Reserve Bank Governor Adrian Orr during his press conference after announcing the official cash rate (OCR) is to remain at 1.75 per cent on August 7. File photo / Mark Mitchell
COMMENT
The only times the Reserve Bank has ever slashed interest rates by half a per cent or more: after 9/11; during the GFC; after the Canterbury earthquakes; and now with the Labour/ NZ First/ Greens running the economy, at a time when our export prices are at historically highlevels and we should be doing well.
It is puzzling and makes most sense only if the Reserve Bank sees a bleak picture ahead. I hope they are being overly pessimistic.
The Government continues to add costs to business, it's created massive uncertainty in so many areas of the economy and, finally, it has demonstrated incompetence in its management of projects.

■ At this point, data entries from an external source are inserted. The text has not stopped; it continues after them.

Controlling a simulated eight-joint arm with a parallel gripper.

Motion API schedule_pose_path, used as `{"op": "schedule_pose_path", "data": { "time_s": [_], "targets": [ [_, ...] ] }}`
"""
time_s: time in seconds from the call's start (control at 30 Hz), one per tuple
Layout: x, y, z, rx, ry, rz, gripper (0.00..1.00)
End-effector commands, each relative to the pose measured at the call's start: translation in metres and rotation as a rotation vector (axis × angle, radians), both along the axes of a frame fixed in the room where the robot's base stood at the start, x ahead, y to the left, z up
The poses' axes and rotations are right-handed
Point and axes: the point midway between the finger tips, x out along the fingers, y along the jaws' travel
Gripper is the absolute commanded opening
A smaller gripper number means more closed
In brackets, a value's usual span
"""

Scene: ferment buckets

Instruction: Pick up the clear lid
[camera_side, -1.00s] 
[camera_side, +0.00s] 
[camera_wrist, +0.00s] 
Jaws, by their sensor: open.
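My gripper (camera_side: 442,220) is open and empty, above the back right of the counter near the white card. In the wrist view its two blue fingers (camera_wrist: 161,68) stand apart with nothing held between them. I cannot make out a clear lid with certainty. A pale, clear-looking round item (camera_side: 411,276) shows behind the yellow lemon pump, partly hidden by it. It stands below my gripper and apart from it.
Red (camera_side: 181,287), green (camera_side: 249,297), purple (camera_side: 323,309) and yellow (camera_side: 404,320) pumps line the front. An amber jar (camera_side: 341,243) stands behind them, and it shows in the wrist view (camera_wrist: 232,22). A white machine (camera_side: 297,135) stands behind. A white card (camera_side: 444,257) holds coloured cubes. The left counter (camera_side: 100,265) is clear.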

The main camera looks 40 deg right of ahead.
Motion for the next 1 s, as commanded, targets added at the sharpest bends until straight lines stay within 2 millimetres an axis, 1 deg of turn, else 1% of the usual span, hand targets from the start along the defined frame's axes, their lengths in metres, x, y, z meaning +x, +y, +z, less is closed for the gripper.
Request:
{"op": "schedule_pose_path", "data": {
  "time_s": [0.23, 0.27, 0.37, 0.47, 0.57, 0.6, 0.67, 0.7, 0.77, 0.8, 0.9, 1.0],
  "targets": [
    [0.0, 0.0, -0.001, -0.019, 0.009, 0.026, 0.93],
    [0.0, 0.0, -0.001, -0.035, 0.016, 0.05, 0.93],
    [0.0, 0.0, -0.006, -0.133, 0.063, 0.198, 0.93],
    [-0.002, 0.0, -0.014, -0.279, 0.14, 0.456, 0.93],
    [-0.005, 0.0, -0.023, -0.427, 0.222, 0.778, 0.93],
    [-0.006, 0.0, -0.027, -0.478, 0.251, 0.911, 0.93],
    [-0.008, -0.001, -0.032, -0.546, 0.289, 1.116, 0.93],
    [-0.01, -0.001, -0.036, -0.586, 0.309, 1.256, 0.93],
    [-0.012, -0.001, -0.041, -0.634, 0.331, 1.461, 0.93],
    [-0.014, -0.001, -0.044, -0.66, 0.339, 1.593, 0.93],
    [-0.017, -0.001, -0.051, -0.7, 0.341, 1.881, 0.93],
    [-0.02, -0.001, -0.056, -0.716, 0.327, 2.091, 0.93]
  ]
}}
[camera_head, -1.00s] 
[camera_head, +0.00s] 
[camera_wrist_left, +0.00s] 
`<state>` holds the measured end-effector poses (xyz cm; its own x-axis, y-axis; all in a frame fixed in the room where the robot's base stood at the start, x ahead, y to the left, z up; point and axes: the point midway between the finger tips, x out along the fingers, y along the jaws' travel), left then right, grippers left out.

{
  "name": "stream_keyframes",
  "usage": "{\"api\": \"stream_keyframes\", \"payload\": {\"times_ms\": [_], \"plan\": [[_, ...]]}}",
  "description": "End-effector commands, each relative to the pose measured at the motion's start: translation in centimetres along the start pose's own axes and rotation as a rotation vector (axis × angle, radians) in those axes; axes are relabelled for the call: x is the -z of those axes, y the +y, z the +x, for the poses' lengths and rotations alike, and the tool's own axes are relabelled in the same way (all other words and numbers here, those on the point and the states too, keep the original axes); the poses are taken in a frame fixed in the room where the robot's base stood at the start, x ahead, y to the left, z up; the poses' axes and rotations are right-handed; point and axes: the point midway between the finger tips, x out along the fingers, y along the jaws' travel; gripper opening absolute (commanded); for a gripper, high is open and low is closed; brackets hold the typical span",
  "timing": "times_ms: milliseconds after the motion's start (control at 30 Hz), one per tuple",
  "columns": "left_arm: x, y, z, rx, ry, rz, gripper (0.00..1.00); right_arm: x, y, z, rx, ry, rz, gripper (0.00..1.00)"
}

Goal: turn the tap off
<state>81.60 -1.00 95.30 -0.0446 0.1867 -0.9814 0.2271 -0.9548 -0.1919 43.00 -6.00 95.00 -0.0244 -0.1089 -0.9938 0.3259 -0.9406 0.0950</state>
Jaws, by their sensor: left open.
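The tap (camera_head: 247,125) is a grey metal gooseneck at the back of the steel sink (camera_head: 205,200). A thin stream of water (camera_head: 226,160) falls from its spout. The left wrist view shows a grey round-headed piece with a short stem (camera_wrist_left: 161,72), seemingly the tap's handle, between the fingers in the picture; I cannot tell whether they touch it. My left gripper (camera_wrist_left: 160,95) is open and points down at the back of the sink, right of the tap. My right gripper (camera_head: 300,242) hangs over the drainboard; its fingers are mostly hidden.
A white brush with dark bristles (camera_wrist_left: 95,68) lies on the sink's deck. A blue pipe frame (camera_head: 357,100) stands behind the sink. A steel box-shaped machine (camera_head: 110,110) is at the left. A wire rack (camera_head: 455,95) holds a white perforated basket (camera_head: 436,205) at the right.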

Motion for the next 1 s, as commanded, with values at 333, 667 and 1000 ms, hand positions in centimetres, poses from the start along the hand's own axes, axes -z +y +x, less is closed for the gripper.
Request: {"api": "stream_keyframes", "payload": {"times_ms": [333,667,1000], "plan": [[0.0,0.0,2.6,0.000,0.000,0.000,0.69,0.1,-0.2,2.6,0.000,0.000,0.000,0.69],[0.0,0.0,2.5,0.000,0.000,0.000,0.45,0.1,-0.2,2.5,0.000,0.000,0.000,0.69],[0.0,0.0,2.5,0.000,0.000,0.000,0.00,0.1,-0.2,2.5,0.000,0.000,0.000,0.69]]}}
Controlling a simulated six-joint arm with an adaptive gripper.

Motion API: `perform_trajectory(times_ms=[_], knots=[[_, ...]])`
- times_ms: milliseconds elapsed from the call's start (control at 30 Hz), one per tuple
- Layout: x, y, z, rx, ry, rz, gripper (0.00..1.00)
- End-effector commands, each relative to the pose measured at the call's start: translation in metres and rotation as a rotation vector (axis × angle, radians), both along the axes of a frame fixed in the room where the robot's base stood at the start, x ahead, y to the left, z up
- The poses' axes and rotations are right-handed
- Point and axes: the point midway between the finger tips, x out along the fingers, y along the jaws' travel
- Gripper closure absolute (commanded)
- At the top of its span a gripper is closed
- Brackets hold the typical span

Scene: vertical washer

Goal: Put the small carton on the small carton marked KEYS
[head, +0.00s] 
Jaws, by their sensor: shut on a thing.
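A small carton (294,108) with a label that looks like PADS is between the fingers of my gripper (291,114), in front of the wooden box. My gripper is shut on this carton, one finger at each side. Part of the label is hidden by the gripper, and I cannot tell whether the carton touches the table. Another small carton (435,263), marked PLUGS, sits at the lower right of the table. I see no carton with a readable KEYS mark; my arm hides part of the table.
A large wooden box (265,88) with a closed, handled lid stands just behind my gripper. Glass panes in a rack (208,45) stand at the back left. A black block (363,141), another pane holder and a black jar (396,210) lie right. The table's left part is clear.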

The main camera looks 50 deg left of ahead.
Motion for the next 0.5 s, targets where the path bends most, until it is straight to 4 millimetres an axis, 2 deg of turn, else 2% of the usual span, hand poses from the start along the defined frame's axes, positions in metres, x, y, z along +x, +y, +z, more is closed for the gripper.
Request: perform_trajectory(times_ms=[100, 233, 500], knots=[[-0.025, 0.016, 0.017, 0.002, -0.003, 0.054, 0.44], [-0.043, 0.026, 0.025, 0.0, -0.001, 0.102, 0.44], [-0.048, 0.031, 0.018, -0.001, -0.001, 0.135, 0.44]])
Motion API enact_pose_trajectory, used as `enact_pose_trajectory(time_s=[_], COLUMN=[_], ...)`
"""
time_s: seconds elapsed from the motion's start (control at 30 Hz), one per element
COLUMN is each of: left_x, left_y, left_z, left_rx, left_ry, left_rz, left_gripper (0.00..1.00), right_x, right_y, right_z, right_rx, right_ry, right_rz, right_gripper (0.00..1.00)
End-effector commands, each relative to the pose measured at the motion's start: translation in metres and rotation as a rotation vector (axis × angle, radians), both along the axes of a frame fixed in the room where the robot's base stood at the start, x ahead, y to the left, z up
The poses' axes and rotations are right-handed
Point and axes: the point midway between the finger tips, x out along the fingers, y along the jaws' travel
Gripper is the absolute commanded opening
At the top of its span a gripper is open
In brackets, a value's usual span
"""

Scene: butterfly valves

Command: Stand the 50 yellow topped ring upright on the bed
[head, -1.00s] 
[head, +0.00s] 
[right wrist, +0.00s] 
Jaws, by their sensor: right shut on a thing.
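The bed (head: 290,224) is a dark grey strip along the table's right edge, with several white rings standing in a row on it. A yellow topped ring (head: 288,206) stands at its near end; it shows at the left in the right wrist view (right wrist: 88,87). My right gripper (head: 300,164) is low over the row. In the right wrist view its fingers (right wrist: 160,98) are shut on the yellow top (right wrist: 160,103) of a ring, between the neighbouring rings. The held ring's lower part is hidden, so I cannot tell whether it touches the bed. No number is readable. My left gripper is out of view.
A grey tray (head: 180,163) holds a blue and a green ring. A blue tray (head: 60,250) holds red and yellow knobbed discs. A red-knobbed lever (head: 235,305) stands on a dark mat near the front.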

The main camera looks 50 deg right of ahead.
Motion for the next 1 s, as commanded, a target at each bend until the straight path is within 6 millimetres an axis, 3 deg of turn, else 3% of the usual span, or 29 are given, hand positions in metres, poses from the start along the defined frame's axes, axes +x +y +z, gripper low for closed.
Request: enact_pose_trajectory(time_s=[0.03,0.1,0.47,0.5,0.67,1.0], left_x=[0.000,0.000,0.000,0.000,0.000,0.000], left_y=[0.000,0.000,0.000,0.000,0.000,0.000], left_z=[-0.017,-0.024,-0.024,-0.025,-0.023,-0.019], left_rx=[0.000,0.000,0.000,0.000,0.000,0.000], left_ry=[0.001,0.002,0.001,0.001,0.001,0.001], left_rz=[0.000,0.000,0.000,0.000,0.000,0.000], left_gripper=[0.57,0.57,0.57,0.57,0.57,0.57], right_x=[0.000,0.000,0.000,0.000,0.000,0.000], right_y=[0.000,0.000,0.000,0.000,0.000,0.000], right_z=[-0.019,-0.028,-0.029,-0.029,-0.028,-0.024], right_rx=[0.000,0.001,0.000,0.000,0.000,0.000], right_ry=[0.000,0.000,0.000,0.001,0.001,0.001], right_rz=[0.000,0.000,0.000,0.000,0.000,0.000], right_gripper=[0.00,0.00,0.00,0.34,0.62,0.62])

The Reserve Bank Governor's talk of negative interest rates and potential unconventional monetary policy - read: Printing money, "watering the milk" or quantitative easing - is sobering and deeply concerning. One or the other have been employed for a while now in Europe, Japan and the US and we have been fortunate to avoid them, with the deep complications and distortions they cause. My view is that we should strive to keep it that way.
One thing the Government can do in these circumstances is have a clear focus on economic growth.
Our primary criticism of the Government's economic approach is that there is no clear growth plan. Budget 2019 was primarily focused on spreading the wealth, lots of new spending, much with very poorly defined outcomes, but it said very little about how we make more of it.
The main Budget initiative under the headline of Transforming the Economy was a $1 billion subsidy for rail. Truly bizarre.
The Governor has mentioned increased investment in infrastructure, while money is cheap. Cheap money does mean more can be done, sooner. But the quality of spending remains the key.
The reality is that the Government's primary action in the transport infrastructure space has been to cancel or postpone a dozen major projects, several of which were ready to go, and to replace them with projects that are not ready to go, and won't be for some time to come.
So, less investment in infrastructure will occur in the next couple of years. Budget 2019 showed that more than $3 billion has been shaved off projected infrastructure spending, since predictions only six months earlier.
This has been driven by ideology – a point blank refusal to build new roads. Phil Twyford, the Transport Minister, believes the country has "over invested" in roads; his associate Julie Anne Genter talks of not giving in to "car fascists".
The number of people on the benefit has increased by more than 15,000 since the election. I genuinely worry for the future of our workers who have been working on our transport infrastructure. What will they do now that there's no work in the pipeline for them to go to?
Business confidence is the other critical area. A big cut in interest rates reduces incomes for savers, especially retirees. But lower interest rates, in theory, also lead to increased investment and spending, because money is cheaper. The expectation is that the increased investment outweighs the reduced incomes for savers.
Our worry is that, with business confidence through the floor, the expected increased investment might not materialise.
The drivers of low confidence are that the Government continues to add costs to business, it's created massive uncertainty in so many areas of the economy and, finally, it has demonstrated incompetence in its management of projects, most famously KiwiBuild.
This country needs confidence restored, the economy needs to be revived, we need to get on with building infrastructure and be more aspirational about what we can achieve as a country – a country that still produces many things that the world wants and is prepared to pay good money for.